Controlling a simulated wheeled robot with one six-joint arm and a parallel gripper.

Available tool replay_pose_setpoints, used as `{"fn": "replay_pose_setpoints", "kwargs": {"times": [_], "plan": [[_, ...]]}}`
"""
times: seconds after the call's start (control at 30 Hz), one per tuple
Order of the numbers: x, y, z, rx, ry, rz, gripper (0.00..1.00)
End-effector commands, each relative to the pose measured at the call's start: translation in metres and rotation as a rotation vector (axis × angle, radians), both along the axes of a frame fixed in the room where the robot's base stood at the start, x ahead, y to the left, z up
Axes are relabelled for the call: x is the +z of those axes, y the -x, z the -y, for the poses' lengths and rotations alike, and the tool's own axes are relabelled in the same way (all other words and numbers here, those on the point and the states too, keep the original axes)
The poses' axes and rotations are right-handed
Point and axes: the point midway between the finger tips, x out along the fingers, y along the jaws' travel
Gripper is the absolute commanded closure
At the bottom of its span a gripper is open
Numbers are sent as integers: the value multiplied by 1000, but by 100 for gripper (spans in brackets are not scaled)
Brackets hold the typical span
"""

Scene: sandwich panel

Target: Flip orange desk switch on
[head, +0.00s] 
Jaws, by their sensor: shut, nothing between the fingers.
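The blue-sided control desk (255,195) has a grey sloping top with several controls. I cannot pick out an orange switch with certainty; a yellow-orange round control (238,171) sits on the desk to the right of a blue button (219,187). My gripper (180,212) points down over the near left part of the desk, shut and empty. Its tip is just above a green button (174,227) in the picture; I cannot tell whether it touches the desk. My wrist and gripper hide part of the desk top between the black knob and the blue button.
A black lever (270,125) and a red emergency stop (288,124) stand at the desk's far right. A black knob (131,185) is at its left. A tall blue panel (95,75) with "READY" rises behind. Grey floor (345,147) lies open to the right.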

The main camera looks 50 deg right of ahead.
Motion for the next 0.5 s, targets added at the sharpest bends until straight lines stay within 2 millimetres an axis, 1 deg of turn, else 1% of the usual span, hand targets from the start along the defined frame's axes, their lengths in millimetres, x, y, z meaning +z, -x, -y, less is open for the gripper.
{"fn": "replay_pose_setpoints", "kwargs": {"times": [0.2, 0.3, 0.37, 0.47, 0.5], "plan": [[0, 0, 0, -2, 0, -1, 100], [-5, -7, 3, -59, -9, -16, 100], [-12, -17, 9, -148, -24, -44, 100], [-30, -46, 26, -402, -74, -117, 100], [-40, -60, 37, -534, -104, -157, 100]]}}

----

- [WORK INSTRUCTIONS]: Every line in the data that holds "rotations" should be copied out.

- [ANSWER TO THIS PROBLEM]:
Axes are relabelled for the call: x is the +z of those axes, y the -x, z the -y, for the poses' lengths and rotations alike, and the tool's own axes are relabelled in the same way (all other words and numbers here, those on the point and the states too, keep the original axes)
The poses' axes and rotations are right-handed

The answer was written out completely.